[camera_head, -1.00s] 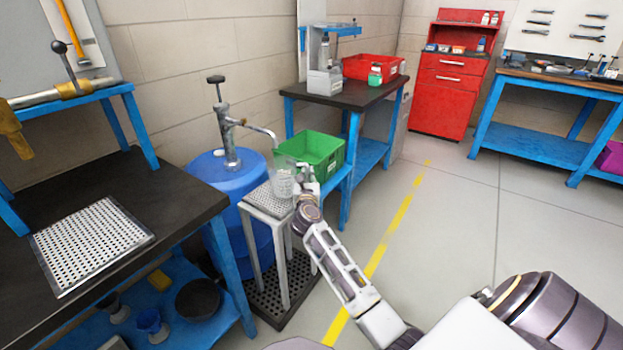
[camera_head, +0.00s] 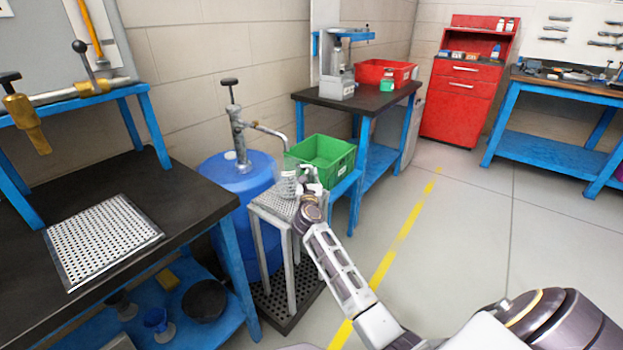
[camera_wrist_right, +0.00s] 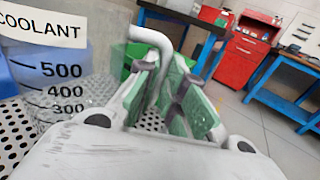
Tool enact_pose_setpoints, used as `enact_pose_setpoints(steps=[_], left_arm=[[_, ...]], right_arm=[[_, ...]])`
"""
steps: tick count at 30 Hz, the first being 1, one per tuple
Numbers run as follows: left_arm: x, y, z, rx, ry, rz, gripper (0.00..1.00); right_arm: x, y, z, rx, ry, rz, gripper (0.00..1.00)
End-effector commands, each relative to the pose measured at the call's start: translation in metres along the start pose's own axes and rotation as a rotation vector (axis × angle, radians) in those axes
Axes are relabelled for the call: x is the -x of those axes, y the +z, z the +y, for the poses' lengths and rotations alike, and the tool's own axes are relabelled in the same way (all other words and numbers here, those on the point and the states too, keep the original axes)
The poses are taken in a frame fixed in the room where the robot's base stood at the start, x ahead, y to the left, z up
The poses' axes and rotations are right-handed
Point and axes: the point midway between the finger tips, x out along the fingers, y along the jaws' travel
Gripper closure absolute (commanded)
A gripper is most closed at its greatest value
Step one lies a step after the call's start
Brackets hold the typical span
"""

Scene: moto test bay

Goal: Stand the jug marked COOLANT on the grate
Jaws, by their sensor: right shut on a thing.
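The jug marked COOLANT (camera_head: 287,186) is clear, with a white label and black level marks, and is upright over the small stand under the pump spout. It shows large at the left of the right wrist view (camera_wrist_right: 62,75). My right gripper (camera_head: 308,172) is at the jug's right side, its green-padded fingers (camera_wrist_right: 165,88) shut on the jug's handle. I cannot tell whether the jug's base touches the stand. A silver perforated grate (camera_head: 102,240) lies bare on the dark bench at left. My left gripper is not in view.
The small stand (camera_head: 270,206) has a perforated top and stands on a dark floor grid (camera_head: 272,312). Beside it are a blue drum (camera_head: 232,172) with a hand pump (camera_head: 240,135) and a green crate (camera_head: 345,160). The dark bench (camera_head: 165,195) has bare room around the grate.

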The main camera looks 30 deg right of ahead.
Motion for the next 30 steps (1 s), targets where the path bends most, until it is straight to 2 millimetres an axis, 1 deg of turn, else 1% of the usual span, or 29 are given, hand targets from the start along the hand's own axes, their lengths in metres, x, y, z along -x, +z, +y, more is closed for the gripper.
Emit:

--

### The request:
In your copy, leave out the pictures and reproduce the material above exactly.

### Task output:
[camera_head, -1.00s] 
[camera_head, +0.00s] 
[camera_wrist_right, +0.00s] 
Tool enact_pose_setpoints, used as `enact_pose_setpoints(steps=[_], left_arm=[[_, ...]], right_arm=[[_, ...]])`
"""
steps: tick count at 30 Hz, the first being 1, one per tuple
Numbers run as follows: left_arm: x, y, z, rx, ry, rz, gripper (0.00..1.00); right_arm: x, y, z, rx, ry, rz, gripper (0.00..1.00)
End-effector commands, each relative to the pose measured at the call's start: translation in metres along the start pose's own axes and rotation as a rotation vector (axis × angle, radians) in those axes
Axes are relabelled for the call: x is the -x of those axes, y the +z, z the +y, for the poses' lengths and rotations alike, and the tool's own axes are relabelled in the same way (all other words and numbers here, those on the point and the states too, keep the original axes)
The poses are taken in a frame fixed in the room where the robot's base stood at the start, x ahead, y to the left, z up
The poses' axes and rotations are right-handed
Point and axes: the point midway between the finger tips, x out along the fingers, y along the jaws' travel
Gripper closure absolute (commanded)
A gripper is most closed at its greatest value
Step one lies a step after the call's start
Brackets hold the typical span
"""

Scene: moto test bay

Goal: Stand the jug marked COOLANT on the grate
Jaws, by their sensor: right shut on a thing.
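The jug marked COOLANT (camera_head: 287,186) is clear, with a white label and black level marks, and is upright over the small stand under the pump spout. It shows large at the left of the right wrist view (camera_wrist_right: 62,75). My right gripper (camera_head: 308,172) is at the jug's right side, its green-padded fingers (camera_wrist_right: 165,88) shut on the jug's handle. I cannot tell whether the jug's base touches the stand. A silver perforated grate (camera_head: 102,240) lies bare on the dark bench at left. My left gripper is not in view.
The small stand (camera_head: 270,206) has a perforated top and stands on a dark floor grid (camera_head: 272,312). Beside it are a blue drum (camera_head: 232,172) with a hand pump (camera_head: 240,135) and a green crate (camera_head: 345,160). The dark bench (camera_head: 165,195) has bare room around the grate.

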The main camera looks 30 deg right of ahead.
Motion for the next 30 steps (1 s), targets where the path bends most, until it is straight to 2 millimetres an axis, 1 deg of turn, else 1% of the usual span, or 29 are given, hand targets from the start along the hand's own axes, their lengths in metres, x, y, z along -x, +z, +y, more is closed for the gripper.
Emit:

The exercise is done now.